** start ENTRIES SHOWN **

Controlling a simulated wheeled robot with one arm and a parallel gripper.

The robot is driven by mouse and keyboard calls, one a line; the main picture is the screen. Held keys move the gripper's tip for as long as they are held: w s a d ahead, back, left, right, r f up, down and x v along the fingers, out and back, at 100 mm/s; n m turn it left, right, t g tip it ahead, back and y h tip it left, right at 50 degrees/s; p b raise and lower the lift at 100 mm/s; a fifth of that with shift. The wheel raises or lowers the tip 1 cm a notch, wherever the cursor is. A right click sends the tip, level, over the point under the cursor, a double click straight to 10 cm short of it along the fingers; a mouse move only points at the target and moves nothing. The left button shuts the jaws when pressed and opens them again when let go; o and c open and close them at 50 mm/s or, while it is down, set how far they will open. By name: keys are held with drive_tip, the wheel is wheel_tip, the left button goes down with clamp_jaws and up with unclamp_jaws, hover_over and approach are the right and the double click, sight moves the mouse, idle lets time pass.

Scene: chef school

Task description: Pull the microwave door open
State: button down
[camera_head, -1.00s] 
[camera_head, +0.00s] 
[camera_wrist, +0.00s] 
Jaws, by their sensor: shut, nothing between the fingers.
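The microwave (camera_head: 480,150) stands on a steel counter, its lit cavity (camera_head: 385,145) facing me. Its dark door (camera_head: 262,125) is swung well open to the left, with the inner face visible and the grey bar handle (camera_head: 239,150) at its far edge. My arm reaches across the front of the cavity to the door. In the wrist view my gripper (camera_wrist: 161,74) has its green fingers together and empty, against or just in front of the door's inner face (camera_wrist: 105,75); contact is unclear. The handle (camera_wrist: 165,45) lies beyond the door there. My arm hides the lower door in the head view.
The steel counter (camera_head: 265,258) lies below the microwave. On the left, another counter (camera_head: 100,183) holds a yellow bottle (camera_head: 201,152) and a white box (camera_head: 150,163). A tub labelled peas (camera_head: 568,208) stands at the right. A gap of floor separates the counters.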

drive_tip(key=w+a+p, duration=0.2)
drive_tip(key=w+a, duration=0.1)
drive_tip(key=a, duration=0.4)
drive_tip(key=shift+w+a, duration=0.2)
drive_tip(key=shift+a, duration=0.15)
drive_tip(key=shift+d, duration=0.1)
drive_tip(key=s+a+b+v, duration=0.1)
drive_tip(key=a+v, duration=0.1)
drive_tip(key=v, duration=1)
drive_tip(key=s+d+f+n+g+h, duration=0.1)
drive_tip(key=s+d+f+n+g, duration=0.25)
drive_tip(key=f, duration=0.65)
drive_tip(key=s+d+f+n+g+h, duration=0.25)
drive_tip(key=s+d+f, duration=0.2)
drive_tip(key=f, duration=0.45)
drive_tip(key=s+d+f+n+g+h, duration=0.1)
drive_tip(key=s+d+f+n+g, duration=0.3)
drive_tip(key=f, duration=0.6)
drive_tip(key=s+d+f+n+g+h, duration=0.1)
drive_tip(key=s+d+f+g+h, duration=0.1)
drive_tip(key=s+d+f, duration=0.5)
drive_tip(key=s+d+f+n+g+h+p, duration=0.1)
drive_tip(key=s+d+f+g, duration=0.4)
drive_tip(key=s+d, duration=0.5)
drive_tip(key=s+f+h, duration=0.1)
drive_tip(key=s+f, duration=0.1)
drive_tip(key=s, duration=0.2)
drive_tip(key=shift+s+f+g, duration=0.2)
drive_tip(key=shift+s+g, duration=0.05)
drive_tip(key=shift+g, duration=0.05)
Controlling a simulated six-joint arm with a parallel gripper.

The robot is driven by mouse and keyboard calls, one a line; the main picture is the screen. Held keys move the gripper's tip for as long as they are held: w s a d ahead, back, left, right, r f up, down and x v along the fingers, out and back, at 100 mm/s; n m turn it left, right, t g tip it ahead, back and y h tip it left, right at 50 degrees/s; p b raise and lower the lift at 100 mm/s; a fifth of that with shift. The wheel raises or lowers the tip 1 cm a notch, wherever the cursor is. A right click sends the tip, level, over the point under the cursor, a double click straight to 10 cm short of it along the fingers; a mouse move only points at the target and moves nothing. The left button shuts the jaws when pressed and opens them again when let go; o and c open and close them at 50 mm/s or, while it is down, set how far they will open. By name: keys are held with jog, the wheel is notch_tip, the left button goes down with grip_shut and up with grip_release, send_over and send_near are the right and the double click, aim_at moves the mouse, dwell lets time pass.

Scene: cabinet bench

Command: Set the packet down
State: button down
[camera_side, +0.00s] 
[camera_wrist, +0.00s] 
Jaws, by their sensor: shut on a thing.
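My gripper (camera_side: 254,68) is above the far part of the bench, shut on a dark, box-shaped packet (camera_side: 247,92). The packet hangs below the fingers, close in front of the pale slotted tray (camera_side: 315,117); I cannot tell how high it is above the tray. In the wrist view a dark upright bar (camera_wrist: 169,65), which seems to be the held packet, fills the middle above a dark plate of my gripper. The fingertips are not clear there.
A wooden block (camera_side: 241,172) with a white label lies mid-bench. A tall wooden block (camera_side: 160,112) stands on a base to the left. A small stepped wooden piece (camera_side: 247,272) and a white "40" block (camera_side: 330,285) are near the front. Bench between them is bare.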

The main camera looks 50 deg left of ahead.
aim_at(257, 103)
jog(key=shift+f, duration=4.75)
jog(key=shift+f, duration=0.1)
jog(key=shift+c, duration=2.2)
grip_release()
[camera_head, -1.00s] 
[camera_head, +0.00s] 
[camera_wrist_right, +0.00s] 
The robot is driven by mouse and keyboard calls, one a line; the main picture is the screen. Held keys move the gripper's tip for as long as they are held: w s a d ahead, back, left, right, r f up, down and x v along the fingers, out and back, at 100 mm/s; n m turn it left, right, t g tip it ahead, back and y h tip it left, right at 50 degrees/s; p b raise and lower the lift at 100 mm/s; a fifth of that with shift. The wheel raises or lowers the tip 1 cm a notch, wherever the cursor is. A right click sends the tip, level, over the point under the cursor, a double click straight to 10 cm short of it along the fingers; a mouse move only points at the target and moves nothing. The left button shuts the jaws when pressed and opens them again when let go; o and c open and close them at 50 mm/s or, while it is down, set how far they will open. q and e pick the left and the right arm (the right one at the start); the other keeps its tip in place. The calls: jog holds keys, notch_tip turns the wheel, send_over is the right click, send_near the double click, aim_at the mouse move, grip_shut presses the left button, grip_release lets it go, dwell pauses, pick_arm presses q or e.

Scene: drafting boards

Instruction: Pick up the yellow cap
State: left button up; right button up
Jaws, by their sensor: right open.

** end ENTRIES SHOWN **

Keep only the lines that hold the string "Controlling", and copy them out.

## [FINISHED EXERCISE]
Controlling a simulated wheeled robot with one arm and a parallel gripper.
Controlling a simulated six-joint arm with a parallel gripper.

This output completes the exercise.